Prayer isn’t a secret weapon for eliminating problems or escaping life’s challenges. Prayer is active engagement in spiritual transformation.
James wrote, “Consider it pure joy, my brothers and sisters, whenever you face trials of many kinds, because you know that the testing of your faith produces perseverance.”
Paul wrote, “We glory in our sufferings, because we know that suffering produces perseverance; perseverance, character; and character, hope.”
Paul also wrote, “We know that in all things God works for the good of those who love him, who have been called according to his purpose.”
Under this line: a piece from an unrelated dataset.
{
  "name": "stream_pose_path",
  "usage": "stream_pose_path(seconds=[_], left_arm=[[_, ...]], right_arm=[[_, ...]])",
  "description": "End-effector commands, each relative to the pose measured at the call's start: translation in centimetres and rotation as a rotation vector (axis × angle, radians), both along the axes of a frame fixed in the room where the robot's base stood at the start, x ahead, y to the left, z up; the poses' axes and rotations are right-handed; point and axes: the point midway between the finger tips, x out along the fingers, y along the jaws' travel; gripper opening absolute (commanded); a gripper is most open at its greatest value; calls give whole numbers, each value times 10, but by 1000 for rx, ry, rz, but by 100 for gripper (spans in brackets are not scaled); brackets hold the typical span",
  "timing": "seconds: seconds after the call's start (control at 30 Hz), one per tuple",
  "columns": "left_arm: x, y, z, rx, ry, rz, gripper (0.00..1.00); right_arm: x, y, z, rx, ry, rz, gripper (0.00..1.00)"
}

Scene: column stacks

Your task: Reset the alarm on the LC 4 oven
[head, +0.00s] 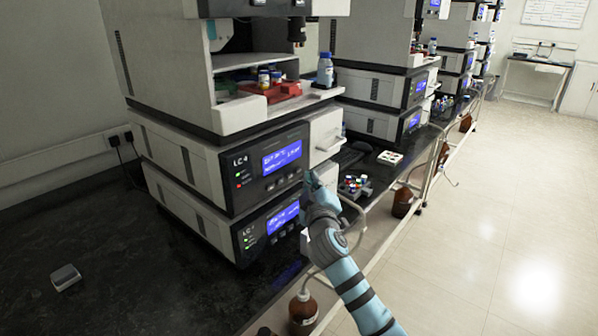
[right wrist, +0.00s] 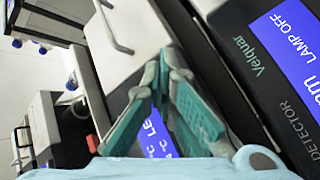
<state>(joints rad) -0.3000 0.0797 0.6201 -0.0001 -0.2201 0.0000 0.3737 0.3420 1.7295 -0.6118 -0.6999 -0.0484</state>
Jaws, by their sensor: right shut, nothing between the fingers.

Peter wrote, “Dear friends, do not be surprised at the fiery ordeal that has come on you to test you, as though something strange were happening to you. But rejoice inasmuch as you participate in the sufferings of Christ, so that you may be overjoyed when his glory is revealed.”
Hebrews reads, “No discipline seems pleasant at the time, but painful. Later on, however, it produces a harvest of righteousness and peace for those who have been trained by it.”
A New Way to Pray
Before asking God to remove a challenge or eliminate a painful situation, ask God to maximize the experience. Rather than a change of situation, ask for a change of heart.
God’s intention is always the transformation of our hearts and minds.
When we pray, “Thy will be done,” we ask God to mold and shape us into the image of Christ himself.